**Short task**
Lines containing "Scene" are to be counted. Give the number and nothing more.

**Materials provided**
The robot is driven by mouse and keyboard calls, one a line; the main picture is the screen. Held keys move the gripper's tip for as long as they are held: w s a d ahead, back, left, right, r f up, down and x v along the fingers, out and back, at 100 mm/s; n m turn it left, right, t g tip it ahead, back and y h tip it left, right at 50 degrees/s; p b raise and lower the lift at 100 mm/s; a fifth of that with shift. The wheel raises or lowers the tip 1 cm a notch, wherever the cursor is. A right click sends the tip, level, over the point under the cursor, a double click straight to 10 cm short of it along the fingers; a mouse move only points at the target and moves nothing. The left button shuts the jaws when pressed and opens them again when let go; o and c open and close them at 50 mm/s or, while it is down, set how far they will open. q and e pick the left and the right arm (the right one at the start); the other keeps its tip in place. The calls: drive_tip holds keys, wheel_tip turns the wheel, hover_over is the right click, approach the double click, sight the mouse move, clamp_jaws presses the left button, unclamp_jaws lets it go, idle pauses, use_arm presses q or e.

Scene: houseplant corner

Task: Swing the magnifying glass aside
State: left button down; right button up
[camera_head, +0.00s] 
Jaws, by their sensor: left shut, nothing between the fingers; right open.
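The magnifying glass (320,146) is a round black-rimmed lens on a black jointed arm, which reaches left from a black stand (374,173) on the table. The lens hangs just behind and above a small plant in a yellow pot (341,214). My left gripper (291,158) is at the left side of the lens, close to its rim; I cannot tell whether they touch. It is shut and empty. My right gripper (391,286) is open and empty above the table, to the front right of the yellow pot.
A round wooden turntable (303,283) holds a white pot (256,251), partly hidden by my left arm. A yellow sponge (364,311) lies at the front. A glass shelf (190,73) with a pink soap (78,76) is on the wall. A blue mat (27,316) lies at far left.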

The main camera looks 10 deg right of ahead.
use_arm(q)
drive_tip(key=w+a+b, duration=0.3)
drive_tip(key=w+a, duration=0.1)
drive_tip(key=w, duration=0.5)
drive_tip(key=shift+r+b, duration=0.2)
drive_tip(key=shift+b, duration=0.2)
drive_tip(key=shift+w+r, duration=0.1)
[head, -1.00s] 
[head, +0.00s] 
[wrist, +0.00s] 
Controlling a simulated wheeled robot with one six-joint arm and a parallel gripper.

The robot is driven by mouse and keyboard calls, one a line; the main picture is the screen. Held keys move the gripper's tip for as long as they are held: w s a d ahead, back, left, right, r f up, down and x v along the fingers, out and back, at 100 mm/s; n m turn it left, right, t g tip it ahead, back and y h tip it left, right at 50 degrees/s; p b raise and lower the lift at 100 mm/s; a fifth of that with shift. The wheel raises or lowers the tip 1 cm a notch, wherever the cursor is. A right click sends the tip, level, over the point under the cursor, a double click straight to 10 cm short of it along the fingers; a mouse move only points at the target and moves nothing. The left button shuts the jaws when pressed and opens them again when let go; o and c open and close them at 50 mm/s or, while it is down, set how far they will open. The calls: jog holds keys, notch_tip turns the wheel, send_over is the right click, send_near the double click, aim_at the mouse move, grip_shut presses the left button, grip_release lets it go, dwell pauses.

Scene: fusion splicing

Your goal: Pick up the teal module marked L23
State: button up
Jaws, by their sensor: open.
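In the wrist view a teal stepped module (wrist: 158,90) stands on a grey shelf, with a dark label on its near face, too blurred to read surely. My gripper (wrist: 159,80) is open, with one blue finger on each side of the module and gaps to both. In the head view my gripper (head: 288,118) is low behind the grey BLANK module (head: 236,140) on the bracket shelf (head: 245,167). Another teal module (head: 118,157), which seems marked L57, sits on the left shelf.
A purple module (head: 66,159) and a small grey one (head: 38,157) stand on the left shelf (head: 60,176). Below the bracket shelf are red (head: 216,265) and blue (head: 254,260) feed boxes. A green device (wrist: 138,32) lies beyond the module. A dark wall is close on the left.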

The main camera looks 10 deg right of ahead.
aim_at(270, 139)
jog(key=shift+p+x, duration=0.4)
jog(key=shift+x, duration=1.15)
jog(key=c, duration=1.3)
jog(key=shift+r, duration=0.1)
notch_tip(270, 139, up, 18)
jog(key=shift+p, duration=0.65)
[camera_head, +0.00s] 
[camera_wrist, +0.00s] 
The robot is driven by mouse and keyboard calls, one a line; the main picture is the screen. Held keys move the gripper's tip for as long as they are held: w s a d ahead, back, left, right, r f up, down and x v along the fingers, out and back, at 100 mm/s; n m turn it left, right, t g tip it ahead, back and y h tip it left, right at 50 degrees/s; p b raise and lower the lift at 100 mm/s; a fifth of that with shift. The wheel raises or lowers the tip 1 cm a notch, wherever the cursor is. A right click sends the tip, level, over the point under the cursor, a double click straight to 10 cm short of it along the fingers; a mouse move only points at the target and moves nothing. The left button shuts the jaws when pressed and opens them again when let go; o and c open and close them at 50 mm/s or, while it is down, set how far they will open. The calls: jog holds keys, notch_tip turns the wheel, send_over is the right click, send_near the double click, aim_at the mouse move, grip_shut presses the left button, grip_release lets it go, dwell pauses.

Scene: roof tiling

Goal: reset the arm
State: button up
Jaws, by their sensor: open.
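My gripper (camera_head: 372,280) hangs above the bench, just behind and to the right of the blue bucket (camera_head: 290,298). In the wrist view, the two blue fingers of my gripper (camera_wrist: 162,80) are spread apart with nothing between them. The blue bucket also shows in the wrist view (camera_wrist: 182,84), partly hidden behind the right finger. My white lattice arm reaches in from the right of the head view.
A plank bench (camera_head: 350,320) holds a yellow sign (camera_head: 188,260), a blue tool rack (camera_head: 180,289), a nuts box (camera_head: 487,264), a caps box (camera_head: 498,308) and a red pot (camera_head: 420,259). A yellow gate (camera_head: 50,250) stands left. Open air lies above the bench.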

**Solution**
3